START RECORDS PROVIDED
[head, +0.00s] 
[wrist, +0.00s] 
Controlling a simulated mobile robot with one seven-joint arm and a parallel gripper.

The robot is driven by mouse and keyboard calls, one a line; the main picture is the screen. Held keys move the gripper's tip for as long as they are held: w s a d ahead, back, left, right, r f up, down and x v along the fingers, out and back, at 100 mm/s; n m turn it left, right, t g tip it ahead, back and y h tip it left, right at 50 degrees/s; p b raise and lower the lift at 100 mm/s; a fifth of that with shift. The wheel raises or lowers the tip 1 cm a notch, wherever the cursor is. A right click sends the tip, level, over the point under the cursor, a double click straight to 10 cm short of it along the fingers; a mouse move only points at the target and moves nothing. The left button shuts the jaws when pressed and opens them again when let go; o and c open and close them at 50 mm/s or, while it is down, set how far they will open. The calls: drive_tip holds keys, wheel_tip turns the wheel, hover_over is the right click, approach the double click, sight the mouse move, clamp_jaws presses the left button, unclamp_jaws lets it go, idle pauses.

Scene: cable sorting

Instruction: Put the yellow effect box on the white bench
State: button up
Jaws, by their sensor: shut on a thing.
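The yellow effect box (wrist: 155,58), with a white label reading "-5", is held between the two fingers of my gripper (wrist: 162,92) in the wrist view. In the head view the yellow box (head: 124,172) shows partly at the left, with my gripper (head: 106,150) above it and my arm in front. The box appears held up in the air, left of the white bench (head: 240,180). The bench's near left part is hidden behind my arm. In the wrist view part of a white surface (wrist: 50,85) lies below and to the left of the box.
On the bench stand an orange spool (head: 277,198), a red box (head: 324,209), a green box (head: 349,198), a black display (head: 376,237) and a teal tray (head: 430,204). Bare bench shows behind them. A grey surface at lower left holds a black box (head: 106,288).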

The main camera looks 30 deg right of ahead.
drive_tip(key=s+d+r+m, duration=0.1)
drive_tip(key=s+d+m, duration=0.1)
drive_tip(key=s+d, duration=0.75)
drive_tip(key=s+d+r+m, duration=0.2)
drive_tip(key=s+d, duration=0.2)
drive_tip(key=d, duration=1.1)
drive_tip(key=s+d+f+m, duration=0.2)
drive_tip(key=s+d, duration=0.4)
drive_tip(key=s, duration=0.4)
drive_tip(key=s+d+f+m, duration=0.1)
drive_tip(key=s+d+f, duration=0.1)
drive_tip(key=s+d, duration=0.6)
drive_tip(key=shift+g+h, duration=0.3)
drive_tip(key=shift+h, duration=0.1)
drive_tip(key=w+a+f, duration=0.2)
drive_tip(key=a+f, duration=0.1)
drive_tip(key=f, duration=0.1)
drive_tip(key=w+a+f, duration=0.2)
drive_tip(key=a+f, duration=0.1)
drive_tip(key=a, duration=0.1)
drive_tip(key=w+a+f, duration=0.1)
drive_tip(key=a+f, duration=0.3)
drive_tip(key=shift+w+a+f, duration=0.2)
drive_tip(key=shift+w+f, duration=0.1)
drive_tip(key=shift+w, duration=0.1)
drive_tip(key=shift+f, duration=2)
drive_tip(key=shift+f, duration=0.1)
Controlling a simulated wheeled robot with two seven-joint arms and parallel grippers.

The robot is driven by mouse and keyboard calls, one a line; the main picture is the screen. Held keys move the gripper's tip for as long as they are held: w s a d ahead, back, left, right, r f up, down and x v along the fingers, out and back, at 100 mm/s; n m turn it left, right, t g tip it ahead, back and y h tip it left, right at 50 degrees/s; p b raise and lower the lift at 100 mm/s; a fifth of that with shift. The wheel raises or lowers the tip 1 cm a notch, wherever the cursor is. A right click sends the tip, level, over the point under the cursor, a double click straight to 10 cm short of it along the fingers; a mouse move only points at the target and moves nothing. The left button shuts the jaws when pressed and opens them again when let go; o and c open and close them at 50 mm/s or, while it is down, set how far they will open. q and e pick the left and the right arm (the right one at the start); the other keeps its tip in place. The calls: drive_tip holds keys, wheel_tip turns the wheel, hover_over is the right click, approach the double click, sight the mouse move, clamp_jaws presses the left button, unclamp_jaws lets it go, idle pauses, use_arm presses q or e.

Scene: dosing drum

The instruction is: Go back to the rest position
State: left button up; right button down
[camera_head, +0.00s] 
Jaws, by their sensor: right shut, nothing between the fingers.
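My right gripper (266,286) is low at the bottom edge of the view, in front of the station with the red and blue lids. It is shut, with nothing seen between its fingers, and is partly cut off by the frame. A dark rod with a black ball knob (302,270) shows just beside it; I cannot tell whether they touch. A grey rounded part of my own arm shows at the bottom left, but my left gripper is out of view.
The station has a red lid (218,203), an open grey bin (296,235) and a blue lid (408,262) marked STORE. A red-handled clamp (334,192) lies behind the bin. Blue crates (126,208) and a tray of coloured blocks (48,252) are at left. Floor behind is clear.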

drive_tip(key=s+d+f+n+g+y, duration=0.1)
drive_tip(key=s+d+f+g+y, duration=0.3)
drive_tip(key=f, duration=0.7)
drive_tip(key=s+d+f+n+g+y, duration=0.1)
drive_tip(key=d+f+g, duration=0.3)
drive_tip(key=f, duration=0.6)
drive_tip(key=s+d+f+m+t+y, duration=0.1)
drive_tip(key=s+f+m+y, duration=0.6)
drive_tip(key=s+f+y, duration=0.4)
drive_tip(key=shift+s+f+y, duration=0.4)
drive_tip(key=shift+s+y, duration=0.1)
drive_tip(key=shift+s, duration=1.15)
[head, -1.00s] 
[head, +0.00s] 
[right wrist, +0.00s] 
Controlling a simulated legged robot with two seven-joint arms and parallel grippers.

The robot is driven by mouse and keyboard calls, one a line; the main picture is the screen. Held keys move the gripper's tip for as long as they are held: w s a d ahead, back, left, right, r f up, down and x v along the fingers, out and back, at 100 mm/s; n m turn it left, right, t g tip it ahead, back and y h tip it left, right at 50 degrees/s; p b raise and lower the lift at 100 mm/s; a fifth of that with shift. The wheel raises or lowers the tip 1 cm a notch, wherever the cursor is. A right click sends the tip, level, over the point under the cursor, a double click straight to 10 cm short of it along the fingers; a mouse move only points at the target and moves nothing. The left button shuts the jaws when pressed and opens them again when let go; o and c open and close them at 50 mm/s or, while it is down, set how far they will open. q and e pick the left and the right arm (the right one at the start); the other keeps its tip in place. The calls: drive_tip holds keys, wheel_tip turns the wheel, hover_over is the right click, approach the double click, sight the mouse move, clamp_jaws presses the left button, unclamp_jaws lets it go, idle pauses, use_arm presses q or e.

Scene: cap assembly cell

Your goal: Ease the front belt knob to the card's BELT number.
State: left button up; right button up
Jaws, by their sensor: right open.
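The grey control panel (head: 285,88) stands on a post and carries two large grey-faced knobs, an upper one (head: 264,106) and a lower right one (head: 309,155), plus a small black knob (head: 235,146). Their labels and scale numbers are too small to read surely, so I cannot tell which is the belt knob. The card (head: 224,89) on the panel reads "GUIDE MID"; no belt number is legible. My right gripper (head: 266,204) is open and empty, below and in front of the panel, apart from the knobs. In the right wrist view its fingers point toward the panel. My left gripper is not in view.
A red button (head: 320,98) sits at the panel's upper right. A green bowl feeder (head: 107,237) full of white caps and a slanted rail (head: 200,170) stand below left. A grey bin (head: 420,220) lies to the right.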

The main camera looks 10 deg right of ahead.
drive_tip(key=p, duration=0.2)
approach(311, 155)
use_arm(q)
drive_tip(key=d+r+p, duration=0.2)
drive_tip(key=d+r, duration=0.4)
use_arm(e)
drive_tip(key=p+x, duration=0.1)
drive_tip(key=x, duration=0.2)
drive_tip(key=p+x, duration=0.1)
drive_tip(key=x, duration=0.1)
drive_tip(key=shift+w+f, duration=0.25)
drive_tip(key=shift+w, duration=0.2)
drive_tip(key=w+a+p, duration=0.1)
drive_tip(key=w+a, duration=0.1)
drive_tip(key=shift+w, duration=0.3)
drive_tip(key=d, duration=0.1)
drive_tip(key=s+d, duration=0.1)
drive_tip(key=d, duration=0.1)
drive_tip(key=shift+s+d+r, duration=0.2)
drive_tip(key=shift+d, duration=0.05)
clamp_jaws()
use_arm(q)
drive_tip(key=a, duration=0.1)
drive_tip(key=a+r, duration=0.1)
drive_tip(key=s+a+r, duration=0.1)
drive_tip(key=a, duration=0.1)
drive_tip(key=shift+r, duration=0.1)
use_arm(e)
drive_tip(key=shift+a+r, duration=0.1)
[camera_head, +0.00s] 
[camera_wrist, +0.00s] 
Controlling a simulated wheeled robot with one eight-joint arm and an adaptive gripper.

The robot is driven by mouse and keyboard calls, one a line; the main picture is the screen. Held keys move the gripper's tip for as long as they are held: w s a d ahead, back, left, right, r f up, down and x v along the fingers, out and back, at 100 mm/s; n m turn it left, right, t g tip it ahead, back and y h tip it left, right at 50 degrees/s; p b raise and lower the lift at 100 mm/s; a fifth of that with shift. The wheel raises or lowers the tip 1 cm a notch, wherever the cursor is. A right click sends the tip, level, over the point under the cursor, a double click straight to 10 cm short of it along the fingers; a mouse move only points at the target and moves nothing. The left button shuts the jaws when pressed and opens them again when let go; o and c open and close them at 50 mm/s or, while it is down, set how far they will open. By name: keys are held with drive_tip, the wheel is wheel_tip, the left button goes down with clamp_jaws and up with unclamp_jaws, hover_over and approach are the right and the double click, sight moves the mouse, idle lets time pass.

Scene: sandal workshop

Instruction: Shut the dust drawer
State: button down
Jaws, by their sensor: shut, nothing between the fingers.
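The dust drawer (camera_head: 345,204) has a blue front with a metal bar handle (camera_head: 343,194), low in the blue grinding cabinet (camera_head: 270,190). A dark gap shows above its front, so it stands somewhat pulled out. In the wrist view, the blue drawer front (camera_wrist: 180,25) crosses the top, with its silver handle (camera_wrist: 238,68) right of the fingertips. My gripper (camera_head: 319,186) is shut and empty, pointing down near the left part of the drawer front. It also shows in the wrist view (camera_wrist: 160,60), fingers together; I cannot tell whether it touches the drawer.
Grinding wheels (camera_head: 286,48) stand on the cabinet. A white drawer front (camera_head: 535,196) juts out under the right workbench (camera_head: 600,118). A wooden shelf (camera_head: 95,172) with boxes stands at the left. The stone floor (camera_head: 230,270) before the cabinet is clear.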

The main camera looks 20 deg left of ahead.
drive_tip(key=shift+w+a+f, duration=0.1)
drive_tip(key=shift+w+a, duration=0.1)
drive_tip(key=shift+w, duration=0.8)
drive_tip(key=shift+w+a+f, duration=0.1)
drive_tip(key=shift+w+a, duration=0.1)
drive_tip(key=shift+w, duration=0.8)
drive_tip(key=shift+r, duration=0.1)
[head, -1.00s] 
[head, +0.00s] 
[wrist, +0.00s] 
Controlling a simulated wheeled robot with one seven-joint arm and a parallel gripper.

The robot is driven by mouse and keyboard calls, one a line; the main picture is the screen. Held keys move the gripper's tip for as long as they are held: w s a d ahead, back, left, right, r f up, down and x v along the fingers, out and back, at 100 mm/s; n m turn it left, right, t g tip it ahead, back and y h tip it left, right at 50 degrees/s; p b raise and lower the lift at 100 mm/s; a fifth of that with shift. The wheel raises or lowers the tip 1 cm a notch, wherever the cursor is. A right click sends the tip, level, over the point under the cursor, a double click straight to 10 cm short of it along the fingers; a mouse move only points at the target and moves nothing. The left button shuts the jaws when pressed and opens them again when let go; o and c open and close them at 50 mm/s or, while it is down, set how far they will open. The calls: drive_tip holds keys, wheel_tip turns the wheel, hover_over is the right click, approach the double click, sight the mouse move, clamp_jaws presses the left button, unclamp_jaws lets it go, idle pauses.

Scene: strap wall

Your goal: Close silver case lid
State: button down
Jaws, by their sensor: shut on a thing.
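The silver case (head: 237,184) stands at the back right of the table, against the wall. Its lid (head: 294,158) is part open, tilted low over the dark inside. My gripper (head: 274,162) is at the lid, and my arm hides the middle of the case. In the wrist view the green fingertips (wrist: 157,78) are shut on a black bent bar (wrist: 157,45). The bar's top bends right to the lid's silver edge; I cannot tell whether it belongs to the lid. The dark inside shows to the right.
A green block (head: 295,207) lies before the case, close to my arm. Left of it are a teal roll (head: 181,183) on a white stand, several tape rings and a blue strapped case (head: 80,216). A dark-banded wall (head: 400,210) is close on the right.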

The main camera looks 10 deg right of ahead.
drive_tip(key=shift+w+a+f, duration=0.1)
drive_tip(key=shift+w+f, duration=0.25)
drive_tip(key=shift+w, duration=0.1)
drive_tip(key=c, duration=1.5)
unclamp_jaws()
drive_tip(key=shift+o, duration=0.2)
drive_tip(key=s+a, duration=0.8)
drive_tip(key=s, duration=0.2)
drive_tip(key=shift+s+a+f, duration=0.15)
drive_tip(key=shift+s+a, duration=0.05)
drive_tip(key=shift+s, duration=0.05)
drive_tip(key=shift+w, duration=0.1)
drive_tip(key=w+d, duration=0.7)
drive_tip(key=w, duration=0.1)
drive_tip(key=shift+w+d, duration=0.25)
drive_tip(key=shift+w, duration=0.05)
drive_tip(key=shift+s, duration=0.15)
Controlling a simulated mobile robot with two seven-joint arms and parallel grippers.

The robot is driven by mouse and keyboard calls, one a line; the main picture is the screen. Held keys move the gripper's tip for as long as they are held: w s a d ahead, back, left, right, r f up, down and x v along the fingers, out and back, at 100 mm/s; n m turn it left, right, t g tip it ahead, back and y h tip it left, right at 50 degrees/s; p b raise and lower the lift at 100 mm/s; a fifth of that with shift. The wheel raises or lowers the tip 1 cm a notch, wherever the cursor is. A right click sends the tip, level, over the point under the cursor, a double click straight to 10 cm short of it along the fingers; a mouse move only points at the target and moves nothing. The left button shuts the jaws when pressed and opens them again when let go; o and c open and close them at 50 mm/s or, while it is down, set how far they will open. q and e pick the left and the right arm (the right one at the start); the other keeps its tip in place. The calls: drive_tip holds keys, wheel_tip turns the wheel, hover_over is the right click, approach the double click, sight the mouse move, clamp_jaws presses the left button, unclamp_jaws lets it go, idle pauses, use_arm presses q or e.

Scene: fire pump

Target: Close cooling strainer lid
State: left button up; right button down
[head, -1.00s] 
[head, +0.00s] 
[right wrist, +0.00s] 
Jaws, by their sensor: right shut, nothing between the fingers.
END RECORDS PROVIDED
**TASK DETAILS:** Quote exactly the stretch of lines above that starts at the first one and ends at the line with "Controlling a simulated mobile robot with one", and nothing beyond it.

**TASK RESPONSE:**
[head, +0.00s] 
[wrist, +0.00s] 
Controlling a simulated mobile robot with one seven-joint arm and a parallel gripper.

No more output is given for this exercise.